In the Aboriginal tradition, societal practices and customs are passed from one generation to the next by means of oral description and actual demonstration. As such, to ensure the continuity of Aboriginal customs and traditions, a substantive Aboriginal right will normally include the incidental right to teach such a practice, custom, and tradition to a younger generation.(p.49).
It is beyond dispute that the most integral of all Aboriginal traditions, societal practices, and customs are the various Aboriginal languages and knowledge that contain those traditions and customs.
Despite the constitutional reform in Canadian society, Aboriginal languages and knowledge are not yet flourishing in the education systems. Canadian education systems have not empowered the enormous creativity of Aboriginal languages, and First Nations schools have not used them widely.
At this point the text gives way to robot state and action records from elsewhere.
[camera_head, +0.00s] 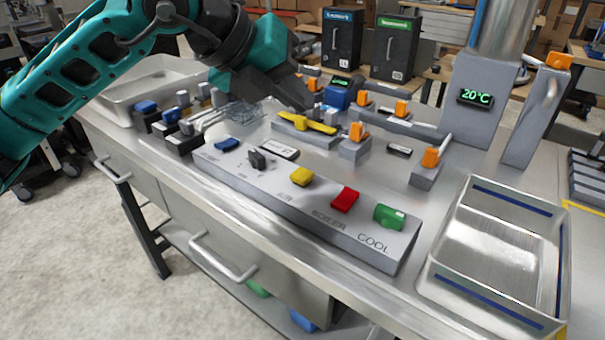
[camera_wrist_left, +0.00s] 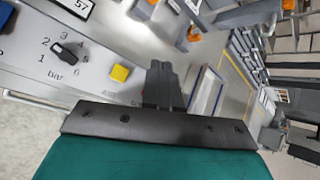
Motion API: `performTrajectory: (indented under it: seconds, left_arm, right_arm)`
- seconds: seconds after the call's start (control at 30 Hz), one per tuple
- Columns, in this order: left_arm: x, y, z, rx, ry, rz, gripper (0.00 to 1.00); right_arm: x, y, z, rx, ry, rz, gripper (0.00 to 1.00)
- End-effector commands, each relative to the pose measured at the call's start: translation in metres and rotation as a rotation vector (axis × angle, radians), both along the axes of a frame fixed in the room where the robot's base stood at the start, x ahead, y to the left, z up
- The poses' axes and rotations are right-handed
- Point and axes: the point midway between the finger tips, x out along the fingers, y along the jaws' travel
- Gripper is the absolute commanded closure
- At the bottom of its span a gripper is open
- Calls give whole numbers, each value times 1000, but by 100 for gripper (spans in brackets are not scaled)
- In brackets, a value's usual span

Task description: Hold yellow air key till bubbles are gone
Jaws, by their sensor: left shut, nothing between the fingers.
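The yellow air key (camera_head: 301,176) sits on the sloped grey key panel (camera_head: 300,205), above the printed word AIR. It also shows in the left wrist view (camera_wrist_left: 121,72), left of my fingers. My left gripper (camera_head: 304,126) is above and behind the panel, apart from the yellow key, with its tips near a yellow lever (camera_head: 322,127). In the left wrist view its fingers (camera_wrist_left: 162,68) are together and empty. I cannot make out any bubbles. My right gripper is in neither view.
The panel also carries a blue key (camera_head: 227,145), a black knob (camera_head: 257,160), a red key (camera_head: 345,198) and a green key (camera_head: 389,215). Orange-handled valves (camera_head: 431,158) stand behind. An empty metal tray (camera_head: 559,262) is at the right. A column display (camera_head: 476,97) reads 20°C.

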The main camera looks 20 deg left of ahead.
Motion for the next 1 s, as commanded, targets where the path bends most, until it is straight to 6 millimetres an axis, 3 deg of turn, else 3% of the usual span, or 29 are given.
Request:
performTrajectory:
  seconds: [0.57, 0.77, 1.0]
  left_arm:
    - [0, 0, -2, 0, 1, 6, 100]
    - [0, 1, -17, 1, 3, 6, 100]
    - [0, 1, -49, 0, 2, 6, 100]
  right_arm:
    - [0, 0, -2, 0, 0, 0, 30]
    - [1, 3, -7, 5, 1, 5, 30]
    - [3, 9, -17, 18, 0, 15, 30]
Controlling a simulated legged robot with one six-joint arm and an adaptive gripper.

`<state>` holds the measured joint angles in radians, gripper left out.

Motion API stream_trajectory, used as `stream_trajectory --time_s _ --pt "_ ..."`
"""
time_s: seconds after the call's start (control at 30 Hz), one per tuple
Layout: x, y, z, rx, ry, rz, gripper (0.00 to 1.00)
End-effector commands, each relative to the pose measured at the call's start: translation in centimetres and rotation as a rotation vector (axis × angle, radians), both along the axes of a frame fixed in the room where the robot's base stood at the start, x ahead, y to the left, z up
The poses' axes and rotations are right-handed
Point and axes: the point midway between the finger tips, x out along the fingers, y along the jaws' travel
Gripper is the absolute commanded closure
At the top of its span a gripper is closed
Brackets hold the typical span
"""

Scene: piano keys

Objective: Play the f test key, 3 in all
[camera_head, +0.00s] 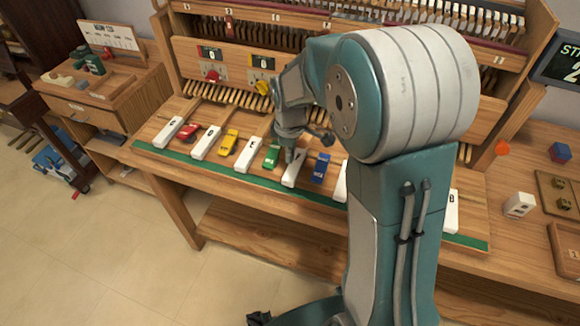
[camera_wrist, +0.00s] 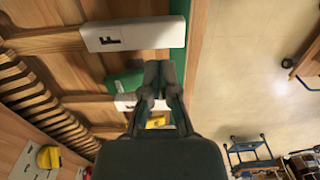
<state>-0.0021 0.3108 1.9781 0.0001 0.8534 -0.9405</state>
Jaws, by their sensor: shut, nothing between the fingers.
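The white F key (camera_wrist: 135,36) shows its letter in the wrist view, above my fingertips in the picture. In the head view the F key (camera_head: 293,172) lies between a green block (camera_head: 272,157) and a blue block (camera_head: 320,168). My gripper (camera_wrist: 160,66) is shut and empty. Its fingertips overlap the green block (camera_wrist: 124,82) in the wrist view, just short of the F key. In the head view my gripper (camera_head: 289,156) is at the F key's upper left; I cannot tell if it touches. The E key (camera_head: 248,154) is left of the green block.
More white keys and colored blocks, such as the yellow block (camera_head: 229,142) and red block (camera_head: 187,131), line the wooden keybed. Red and yellow knobs (camera_head: 263,87) are on the panel behind. My arm hides keys on the right.

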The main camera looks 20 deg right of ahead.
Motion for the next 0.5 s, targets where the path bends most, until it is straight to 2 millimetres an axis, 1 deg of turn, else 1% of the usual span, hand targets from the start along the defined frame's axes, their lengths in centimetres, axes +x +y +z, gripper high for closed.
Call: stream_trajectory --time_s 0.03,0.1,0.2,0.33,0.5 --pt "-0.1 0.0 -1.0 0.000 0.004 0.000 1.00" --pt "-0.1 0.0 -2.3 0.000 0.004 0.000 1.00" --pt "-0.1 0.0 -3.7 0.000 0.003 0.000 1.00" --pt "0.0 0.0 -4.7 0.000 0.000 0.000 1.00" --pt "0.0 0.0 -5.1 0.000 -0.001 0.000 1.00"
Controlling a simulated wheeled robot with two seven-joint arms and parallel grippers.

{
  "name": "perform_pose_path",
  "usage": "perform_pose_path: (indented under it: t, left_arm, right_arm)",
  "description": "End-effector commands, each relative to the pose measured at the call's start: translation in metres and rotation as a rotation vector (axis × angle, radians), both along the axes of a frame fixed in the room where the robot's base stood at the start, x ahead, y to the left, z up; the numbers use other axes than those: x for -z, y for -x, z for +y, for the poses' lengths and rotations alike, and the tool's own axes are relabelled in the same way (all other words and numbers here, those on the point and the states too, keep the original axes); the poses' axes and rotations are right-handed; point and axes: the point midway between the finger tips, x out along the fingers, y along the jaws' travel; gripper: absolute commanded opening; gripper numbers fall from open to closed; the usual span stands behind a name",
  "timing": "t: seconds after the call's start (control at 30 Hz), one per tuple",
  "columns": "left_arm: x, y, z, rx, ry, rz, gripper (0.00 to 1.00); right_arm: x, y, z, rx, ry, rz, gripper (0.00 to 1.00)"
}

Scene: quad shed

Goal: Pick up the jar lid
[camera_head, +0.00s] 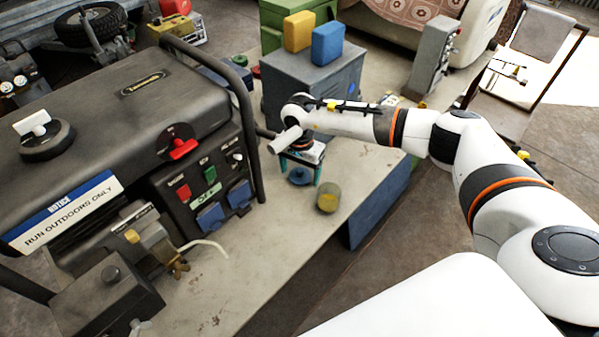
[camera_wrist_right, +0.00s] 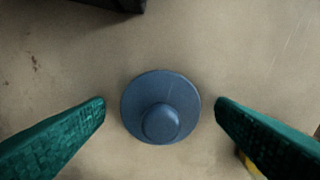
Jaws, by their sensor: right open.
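The jar lid looks like a round blue disc with a knob on top. It lies on the pale bench top, below my right gripper, and shows in the head view (camera_head: 299,177) and the right wrist view (camera_wrist_right: 160,88). My right gripper (camera_head: 303,172) points down over the lid with its teal fingers open. In the wrist view the fingers (camera_wrist_right: 160,104) stand on either side of the lid with a gap on both sides. Nothing is held. My left gripper is out of view.
A small grey and yellow cylinder (camera_head: 328,199) stands just in front of the lid. A dark generator (camera_head: 130,130) fills the left. Behind the gripper is a grey metal box (camera_head: 300,85) bearing a yellow block (camera_head: 298,31) and a blue block (camera_head: 328,43). The bench's front is clear.

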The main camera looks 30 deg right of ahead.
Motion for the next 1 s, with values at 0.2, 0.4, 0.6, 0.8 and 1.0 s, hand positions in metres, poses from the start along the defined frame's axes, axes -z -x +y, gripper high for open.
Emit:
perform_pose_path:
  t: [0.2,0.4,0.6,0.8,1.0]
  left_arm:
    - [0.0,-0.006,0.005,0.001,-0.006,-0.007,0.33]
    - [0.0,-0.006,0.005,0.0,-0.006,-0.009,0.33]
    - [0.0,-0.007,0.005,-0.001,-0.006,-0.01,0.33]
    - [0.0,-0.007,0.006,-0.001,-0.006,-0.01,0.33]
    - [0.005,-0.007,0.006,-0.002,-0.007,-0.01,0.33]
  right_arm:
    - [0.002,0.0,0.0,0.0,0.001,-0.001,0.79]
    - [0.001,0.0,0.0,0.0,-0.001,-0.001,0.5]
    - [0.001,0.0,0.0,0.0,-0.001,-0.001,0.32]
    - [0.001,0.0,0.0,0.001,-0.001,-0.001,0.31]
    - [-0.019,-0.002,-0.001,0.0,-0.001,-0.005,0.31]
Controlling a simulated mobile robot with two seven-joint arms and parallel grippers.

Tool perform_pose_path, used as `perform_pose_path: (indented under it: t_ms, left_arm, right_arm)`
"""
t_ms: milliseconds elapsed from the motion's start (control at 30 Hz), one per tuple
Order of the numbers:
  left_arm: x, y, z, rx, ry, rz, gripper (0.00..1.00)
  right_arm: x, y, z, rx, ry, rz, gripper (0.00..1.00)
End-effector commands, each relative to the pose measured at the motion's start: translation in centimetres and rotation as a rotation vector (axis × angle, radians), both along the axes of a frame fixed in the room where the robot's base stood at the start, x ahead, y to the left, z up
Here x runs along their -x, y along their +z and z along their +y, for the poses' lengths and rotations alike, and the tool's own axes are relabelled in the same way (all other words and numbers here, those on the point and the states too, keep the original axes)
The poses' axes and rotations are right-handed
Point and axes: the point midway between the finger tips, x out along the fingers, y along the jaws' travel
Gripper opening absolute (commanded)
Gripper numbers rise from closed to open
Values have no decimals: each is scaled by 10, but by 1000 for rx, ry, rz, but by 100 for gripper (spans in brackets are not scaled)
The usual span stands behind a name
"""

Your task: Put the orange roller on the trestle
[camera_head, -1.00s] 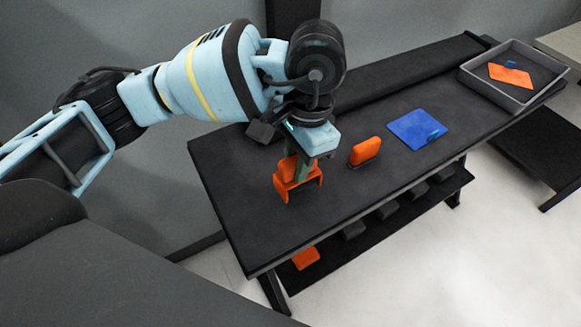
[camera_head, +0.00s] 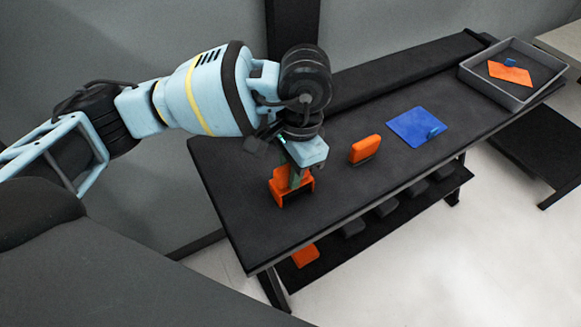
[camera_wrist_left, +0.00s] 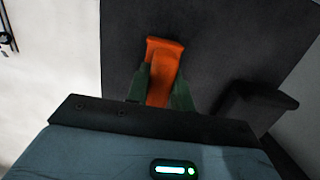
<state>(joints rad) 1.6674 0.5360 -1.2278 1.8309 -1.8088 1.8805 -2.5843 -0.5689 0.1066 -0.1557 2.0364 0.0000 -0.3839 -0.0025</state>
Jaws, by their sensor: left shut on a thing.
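The orange roller (camera_head: 279,188) is between the fingers of my left gripper (camera_head: 296,178), which is shut on it. Its wide lower part with short side arms shows below the fingers. In the left wrist view the roller (camera_wrist_left: 165,65) lies between the green fingers of the gripper (camera_wrist_left: 160,88), its flared end pointing away. The long dark table (camera_head: 330,217), which looks to be the trestle, is under the gripper. The roller is over the table's left part; I cannot tell whether its underside touches the top. My right gripper is not in view.
An orange block with a dark edge (camera_head: 364,149) stands to the right on the tabletop. Beyond it lie a blue sheet (camera_head: 412,125) and a grey tray (camera_head: 487,91) holding an orange piece. The lower shelf (camera_head: 330,262) carries several items. The tabletop's front left is bare.

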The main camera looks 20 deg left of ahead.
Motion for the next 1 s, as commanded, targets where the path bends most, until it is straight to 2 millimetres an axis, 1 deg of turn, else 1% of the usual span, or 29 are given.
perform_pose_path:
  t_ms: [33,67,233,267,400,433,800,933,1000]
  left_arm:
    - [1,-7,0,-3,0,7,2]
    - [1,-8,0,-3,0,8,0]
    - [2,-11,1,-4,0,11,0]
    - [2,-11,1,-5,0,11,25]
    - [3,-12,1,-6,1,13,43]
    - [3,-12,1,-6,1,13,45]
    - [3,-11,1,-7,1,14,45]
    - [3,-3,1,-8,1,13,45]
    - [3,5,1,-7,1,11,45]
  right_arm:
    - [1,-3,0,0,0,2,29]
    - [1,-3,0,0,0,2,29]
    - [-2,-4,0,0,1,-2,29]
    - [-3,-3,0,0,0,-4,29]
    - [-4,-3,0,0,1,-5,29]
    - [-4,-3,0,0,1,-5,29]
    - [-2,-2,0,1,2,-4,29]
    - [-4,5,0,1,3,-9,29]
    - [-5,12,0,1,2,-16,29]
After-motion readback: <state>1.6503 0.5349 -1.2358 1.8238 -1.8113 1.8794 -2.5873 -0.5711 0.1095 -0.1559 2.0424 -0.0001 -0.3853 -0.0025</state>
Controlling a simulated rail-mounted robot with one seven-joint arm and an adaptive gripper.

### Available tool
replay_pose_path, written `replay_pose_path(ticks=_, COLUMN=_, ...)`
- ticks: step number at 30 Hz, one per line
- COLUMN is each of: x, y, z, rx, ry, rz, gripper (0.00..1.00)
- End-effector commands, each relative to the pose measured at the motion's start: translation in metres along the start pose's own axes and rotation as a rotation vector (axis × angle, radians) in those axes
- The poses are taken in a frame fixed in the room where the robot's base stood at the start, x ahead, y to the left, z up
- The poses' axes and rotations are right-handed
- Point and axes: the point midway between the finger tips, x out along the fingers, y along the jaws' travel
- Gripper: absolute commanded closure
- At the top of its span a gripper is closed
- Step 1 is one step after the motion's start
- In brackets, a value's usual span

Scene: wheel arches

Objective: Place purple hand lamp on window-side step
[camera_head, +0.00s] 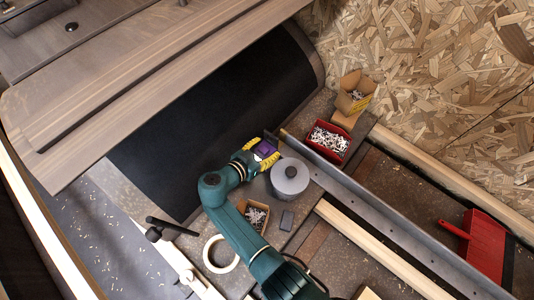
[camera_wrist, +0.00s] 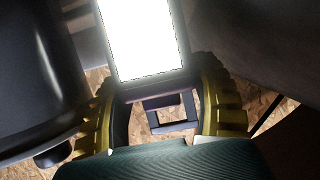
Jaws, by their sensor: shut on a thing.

Aboriginal languages and knowledge are still excluded in most Canadian educational systems. The provincial curricula continue to disinherit Aboriginal languages and knowledge by ignoring their value. Underlying this neglect is the belief that Aboriginal languages and knowledge do not belong in the education systems.
Aboriginal parents and children have to permanently defend their linguistic and cultural integrity. However, this struggle has awakened them to the fact that none of the familiar political, social, and educational constructs is adequate to describe or evaluate their vision of cultural restoration. Aboriginal efforts have not merged into a single, coordinated initiative, but there is hope. Aboriginal scholars and educators are beginning to think about how to decolonize Canadian education. They have begun to make the seemingly impossible dream of the equality of Aboriginal languages and knowledge a nourishing educational reality and a hallmark of the next century.
In this article I seek to explore the existing obstacles to this vision and look at some current context and manifestations of decolonization. I begin with the nature of Indigenous language and knowledge and its endangered state. I then examine the role of cognitive imperialism in the education of Aboriginal children, the relationship between Indigenous knowledge and Eurocentrism in public schools, and the required process of decolonization and transforming knowledge in Canadian education.
Aboriginal languages are sacred to Aboriginal people. They are a central source of survival for the people, as well as a critical link to knowledge given to us by our Creator who blessed us with our languages and in them gave instructions for our development and survival. Allow me to share with your this story as I have come to know it.
In the beginning when the Mi’kmaq people awoke in the world lost and naked, the Mi’kmaq asked our Creator how we should live. Our Creator taught us how to hunt and fish, how to cure what we took, how to clothe ourselves with the skins, and how to heal our bodies with the plants of the earth. Our Creator taught us about the constellations and the stars and how to make our way through the darkest of nights. Our Creator showed us the path of the Milky Way, Skite’kmujeouti, which is the path of our ancestors as they moved on to the next world. Our Creator taught us all that was wise and good and, then, gave us a language that we could pass on this knowledge to our children so that they might be able to survive and flourish. Finally, the creator told us about the two worlds, separated by a cloud-like substance that would open and fall at different intervals. The strong and believing at heart would be able to pass through those worlds unscathed, but the weak and unbelieving would be crushed.(Battiste, 1986)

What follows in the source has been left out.